09 May 2023, 13:10
Benjamin Wehrmann

Nord Stream cost Germany dearly, wind power now priority in Baltic Sea – foreign minister

Arkona offshore wind farm in the Baltic Sea. Photo: Equinor
Arkona offshore wind farm in the Baltic Sea. Photo: Equinor

Clean Energy Wire

German energy policy in the Baltic Sea region has been a major failure that will now have to be corrected through a rigorous pivot towards offshore wind power, foreign minister Annalena Baerbock said at the Baltic Offshore Wind Forum in Berlin. Germany’s insistence on the Nord Stream 2 pipeline to import natural gas from Russia despite the often-vocal rejection of the project by its neighbours in the region had been a severe mistake that cost Germany dearly, she added. “They were right and we were wrong,” Baerbock said, adding that Germany has paid for every cubic metre of Russian gas by giving up its security “twice and three times over,” after gas trading came to a halt following Russia’s attack on Ukraine. Instead of Nord Stream, the focus should now be to build up offshore wind in the Baltic Sea together with partner countries. “Every wind turbine is an investment in our security,” as it will reduce “reliance on countries we cannot always rely on,” Baerbock said.

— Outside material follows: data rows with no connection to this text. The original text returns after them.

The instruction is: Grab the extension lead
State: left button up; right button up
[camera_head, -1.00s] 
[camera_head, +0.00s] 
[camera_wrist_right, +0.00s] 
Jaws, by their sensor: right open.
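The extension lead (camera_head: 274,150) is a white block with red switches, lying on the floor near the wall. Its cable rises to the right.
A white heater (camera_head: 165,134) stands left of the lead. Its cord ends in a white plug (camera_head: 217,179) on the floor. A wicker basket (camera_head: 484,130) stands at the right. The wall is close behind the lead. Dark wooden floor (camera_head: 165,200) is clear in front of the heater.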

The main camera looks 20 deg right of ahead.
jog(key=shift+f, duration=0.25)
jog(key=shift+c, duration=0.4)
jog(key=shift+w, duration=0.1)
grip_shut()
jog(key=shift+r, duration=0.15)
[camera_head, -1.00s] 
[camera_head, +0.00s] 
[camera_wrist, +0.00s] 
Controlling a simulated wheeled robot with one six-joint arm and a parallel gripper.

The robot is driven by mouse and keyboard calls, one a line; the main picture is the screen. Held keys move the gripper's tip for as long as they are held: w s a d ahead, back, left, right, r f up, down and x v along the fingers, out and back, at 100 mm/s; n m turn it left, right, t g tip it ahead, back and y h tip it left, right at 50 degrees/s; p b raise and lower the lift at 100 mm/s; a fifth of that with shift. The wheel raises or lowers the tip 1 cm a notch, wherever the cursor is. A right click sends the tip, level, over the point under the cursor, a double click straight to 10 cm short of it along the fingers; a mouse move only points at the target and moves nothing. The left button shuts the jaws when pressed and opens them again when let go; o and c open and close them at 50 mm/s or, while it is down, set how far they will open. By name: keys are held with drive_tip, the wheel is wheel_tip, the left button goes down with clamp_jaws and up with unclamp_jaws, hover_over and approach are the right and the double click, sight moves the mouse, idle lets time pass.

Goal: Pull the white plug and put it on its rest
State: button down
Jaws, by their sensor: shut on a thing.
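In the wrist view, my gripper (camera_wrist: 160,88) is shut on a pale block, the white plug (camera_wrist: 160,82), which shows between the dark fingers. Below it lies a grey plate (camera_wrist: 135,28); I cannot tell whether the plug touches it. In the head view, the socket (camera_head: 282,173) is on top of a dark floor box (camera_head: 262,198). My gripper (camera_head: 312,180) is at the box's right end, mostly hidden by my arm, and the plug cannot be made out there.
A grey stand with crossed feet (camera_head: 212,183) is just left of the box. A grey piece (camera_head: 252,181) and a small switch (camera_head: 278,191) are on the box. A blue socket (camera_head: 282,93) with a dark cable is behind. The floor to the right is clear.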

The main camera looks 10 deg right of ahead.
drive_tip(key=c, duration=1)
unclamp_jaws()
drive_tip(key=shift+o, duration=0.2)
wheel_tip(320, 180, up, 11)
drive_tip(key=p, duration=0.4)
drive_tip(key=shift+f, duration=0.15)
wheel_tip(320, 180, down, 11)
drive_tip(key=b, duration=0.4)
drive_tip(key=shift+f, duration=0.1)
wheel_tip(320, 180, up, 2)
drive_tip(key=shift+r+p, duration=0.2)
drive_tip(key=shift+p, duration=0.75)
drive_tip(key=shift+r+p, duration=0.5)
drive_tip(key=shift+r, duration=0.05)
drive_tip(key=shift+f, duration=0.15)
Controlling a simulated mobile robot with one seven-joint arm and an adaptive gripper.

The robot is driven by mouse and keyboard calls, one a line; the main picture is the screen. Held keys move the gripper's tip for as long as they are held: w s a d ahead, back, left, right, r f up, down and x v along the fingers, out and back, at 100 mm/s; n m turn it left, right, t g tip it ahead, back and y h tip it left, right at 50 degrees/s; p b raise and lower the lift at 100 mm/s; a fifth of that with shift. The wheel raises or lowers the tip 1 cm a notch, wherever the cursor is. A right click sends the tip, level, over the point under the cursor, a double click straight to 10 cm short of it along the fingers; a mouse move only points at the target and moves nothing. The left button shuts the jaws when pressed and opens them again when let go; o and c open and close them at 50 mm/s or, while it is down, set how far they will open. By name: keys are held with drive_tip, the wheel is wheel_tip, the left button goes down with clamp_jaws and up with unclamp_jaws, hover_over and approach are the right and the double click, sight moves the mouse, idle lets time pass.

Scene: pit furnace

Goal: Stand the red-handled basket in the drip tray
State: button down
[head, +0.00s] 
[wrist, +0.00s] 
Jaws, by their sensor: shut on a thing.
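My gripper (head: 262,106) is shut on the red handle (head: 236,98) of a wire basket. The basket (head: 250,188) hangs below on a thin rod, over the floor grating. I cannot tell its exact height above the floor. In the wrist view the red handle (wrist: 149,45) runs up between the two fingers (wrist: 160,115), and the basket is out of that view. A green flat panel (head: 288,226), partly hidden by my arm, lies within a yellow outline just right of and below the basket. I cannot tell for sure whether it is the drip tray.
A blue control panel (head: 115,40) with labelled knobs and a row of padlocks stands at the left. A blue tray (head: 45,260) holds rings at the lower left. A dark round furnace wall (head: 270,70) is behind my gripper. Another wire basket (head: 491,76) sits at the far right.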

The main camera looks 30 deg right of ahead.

The foreign minister added that there is a potential for building as much as 93 gigawatts (GW) of offshore wind power production capacity in the Baltic Sea, but cautioned that it will “not be easy at all,” requiring massive investments in infrastructure and security, as the attacks on the Nord Stream pipelines in 2022 had shown. Offshore wind power investments now come with a “security issue that needs to be priced in,” Baerbock said. She urged that the same determination Germany had shown in decoupling itself from Russian fossil fuels will now be needed to build out renewable power to make the decoupling permanent.

Germany has sought to intensify cooperation on joint offshore wind use with neighbours in the Baltic Sea, where its insistence on the now defunct gas pipeline Nord Stream 2 cost the country a lot of diplomatic capital. While Germany is among the leading countries in the roll-out of offshore wind power, the vast majority of its installations are located in the North Sea.